Yerleşmesi daha çok kolay olması gereken harf devriminin bile, onun gerçekleştirildiği zamandaki çocukların büyümesi ile ancak yeni yerleştiği düşünülürse Atatürk’ün dil devriminde karşılaştığı güçlük ve bu işin Ata’nın son yılları içinde çözülebilmesindeki imkansızlık anlaşılır.

b) Dil devrimi gerçekleştirmek için Atatürk’ün yanında çalışmış olanların ve onun bu işe kazanmak istediği kimselerin ruhi durumları da göz önünde tutulmalıdır.

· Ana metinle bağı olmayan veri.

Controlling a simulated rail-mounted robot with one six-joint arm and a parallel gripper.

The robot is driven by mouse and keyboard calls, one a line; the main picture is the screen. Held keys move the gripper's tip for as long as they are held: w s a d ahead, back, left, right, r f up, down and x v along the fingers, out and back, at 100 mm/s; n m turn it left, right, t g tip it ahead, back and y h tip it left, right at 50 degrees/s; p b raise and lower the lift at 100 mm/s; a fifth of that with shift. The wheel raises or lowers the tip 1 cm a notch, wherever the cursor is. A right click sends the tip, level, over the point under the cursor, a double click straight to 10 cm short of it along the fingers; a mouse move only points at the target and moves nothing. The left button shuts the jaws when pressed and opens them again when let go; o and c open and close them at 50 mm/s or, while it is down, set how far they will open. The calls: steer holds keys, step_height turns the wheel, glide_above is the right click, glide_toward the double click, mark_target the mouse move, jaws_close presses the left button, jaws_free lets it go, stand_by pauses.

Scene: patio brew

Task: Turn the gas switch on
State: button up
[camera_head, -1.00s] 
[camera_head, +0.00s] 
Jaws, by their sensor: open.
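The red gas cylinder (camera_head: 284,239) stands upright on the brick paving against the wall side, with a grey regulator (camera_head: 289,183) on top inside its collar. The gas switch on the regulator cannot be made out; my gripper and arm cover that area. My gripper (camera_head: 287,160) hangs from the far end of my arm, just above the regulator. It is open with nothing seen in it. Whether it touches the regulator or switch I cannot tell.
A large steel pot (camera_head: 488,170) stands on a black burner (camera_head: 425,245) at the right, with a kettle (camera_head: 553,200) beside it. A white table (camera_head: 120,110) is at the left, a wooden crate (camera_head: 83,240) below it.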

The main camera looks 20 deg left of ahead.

Bizde dil meraklısı ve dil bilgini vardı, ancak Atatürk’ün düşündüğü çapta bir devrimi gerçekleştirmek için hazırlanmış kimseler pek azdı. Hele bu sıfatı taşımakla birlikte şair yahut edip olarak ün kazanmış,e serleri halkça tutulan ve zevkle okunan, yeni devrimi benimsiyerek ona canla başla sarıldıkları vakit o yolda da beğenilecek eser verebilecek olan kimseler pek azdı.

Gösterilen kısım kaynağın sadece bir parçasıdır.